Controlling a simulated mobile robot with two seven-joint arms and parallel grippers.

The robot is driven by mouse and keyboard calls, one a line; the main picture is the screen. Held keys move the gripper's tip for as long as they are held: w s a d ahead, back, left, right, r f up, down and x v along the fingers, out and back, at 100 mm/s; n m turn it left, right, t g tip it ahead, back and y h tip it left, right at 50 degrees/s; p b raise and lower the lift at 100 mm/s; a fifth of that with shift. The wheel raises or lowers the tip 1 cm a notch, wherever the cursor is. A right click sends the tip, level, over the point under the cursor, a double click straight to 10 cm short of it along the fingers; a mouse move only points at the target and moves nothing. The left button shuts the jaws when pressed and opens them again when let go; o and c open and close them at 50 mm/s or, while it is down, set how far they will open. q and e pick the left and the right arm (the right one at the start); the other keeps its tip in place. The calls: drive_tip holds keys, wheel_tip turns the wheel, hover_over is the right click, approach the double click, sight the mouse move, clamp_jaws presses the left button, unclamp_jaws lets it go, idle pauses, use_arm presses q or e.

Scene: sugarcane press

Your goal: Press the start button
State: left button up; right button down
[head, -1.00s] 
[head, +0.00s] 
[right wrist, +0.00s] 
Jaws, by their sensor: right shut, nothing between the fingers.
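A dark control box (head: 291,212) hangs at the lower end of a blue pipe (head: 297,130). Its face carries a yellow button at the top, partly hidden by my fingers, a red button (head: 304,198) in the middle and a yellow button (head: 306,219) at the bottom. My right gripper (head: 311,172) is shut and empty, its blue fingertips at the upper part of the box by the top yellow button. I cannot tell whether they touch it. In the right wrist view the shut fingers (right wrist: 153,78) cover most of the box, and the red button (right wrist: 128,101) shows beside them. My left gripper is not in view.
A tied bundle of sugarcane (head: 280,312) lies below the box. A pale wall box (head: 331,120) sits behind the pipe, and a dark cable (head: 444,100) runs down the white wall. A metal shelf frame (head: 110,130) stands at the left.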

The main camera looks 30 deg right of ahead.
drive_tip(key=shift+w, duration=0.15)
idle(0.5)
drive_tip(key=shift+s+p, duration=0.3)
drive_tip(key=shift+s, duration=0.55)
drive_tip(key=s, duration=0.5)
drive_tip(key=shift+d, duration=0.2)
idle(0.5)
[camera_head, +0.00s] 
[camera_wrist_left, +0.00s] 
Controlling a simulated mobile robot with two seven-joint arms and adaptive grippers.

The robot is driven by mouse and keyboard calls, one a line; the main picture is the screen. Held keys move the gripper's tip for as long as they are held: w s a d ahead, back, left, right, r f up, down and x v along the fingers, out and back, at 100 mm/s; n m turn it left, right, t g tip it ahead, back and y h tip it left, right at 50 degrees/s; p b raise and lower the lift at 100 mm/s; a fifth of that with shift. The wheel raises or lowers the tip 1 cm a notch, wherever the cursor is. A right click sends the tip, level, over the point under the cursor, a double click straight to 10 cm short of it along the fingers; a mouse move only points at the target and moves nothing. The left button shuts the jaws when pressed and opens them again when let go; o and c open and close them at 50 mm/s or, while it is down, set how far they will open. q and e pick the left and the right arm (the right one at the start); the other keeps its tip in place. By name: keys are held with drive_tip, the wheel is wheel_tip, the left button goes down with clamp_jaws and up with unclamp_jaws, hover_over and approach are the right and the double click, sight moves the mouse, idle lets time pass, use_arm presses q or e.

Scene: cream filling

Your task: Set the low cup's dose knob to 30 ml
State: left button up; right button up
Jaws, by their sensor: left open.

▶ [EXERCISE GOAL]
Of the entries listed above, reproduce only the lines starting at the line containing "Scene: sugarcane press" and ending at the line containing "[camera_wrist_left, +0.00s]". Include both, exactly as they stand.

▶ [EXERCISE SOLUTION]
Scene: sugarcane press

Your goal: Press the start button
State: left button up; right button down
[head, -1.00s] 
[head, +0.00s] 
[right wrist, +0.00s] 
Jaws, by their sensor: right shut, nothing between the fingers.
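A dark control box (head: 291,212) hangs at the lower end of a blue pipe (head: 297,130). Its face carries a yellow button at the top, partly hidden by my fingers, a red button (head: 304,198) in the middle and a yellow button (head: 306,219) at the bottom. My right gripper (head: 311,172) is shut and empty, its blue fingertips at the upper part of the box by the top yellow button. I cannot tell whether they touch it. In the right wrist view the shut fingers (right wrist: 153,78) cover most of the box, and the red button (right wrist: 128,101) shows beside them. My left gripper is not in view.
A tied bundle of sugarcane (head: 280,312) lies below the box. A pale wall box (head: 331,120) sits behind the pipe, and a dark cable (head: 444,100) runs down the white wall. A metal shelf frame (head: 110,130) stands at the left.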

The main camera looks 30 deg right of ahead.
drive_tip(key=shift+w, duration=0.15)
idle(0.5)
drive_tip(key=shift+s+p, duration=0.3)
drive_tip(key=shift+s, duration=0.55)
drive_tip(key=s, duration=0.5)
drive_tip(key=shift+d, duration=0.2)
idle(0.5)
[camera_head, +0.00s] 
[camera_wrist_left, +0.00s] 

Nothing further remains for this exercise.